* _PROBLEM TO SOLVE_: Find and return each line containing "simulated".

* _DATASET CONTENT_:
--- BEGIN ---

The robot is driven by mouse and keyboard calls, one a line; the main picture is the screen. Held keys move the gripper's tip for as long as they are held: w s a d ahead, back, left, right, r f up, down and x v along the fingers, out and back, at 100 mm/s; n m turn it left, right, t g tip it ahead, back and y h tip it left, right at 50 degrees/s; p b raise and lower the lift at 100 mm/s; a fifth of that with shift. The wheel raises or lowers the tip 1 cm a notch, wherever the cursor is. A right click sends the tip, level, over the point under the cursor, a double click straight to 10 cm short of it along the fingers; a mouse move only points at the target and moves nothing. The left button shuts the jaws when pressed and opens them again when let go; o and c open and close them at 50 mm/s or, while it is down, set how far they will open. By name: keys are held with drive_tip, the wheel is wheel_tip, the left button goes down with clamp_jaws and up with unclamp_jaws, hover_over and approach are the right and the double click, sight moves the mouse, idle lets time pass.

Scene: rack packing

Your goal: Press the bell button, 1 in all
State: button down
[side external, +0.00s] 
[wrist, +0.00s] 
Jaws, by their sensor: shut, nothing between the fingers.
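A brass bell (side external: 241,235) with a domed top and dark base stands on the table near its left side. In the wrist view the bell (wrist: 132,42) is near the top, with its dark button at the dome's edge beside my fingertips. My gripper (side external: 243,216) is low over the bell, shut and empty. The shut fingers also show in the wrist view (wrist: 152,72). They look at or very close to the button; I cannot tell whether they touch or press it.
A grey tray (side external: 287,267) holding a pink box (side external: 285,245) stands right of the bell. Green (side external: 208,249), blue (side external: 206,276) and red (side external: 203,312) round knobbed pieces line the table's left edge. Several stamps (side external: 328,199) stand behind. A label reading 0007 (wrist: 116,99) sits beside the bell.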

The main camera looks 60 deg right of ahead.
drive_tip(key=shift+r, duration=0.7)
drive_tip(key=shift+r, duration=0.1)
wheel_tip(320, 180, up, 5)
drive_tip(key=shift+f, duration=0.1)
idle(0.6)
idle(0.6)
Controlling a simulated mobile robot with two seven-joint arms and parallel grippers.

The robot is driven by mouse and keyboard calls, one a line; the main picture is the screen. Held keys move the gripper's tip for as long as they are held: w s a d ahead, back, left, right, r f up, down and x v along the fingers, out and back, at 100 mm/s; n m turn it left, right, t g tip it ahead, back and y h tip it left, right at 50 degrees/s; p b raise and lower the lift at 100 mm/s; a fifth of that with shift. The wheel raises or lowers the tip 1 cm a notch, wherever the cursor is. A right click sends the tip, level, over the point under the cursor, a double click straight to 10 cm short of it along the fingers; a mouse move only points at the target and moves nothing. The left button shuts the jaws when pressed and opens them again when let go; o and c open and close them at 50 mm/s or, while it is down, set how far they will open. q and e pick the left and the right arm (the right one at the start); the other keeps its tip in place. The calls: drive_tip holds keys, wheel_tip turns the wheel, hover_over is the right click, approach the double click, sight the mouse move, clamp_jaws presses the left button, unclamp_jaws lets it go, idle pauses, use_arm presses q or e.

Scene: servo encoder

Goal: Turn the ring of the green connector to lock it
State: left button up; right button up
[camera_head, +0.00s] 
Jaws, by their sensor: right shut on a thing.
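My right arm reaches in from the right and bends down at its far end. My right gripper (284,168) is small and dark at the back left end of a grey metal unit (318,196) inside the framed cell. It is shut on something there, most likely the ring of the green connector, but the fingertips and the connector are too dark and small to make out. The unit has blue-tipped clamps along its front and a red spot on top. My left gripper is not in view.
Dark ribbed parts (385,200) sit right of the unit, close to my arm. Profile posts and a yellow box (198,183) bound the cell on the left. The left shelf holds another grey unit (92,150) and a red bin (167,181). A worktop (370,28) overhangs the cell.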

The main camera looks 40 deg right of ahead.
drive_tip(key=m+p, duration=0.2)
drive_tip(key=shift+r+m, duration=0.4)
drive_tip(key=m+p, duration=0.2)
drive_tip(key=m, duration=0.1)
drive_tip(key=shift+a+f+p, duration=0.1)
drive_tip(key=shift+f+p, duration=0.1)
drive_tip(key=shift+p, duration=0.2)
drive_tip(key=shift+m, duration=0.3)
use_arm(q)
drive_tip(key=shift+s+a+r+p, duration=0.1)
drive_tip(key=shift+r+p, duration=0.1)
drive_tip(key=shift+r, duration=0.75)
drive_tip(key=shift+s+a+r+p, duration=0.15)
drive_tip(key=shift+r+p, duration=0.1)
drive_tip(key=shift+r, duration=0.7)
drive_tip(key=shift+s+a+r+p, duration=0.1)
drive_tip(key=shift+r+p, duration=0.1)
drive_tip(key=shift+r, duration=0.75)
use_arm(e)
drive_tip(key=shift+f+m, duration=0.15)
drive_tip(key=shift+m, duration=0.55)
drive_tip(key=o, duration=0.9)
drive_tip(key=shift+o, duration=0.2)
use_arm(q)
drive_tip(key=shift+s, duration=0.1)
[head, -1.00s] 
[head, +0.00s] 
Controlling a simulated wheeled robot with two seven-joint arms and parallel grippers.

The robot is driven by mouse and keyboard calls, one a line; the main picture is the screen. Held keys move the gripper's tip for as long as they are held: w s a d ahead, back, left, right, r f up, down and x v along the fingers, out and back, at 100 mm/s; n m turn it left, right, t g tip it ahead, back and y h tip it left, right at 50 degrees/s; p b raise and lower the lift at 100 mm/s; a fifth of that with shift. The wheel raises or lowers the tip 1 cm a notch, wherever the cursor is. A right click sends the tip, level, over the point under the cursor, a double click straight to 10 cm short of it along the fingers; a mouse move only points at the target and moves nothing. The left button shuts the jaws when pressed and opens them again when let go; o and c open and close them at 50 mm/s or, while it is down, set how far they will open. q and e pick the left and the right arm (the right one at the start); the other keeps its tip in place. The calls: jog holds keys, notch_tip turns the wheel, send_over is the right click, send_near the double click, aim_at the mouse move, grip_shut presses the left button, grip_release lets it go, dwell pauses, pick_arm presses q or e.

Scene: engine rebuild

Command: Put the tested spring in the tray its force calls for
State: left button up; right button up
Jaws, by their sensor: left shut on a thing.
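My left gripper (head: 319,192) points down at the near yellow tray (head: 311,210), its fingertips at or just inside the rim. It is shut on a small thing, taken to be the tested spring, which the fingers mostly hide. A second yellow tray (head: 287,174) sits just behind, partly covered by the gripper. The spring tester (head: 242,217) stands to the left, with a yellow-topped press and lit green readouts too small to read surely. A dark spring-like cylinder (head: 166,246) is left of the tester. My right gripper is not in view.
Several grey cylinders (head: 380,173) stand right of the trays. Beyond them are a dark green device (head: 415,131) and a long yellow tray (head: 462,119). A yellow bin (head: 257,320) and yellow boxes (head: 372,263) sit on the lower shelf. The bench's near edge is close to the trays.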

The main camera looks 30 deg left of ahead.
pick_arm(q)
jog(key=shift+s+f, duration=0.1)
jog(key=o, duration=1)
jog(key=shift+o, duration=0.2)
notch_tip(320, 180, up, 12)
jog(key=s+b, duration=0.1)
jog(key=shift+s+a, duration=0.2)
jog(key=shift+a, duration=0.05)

--- END ---

* _SOLUTION TO THIS TASK_:
Controlling a simulated mobile robot with two seven-joint arms and parallel grippers.
Controlling a simulated wheeled robot with two seven-joint arms and parallel grippers.

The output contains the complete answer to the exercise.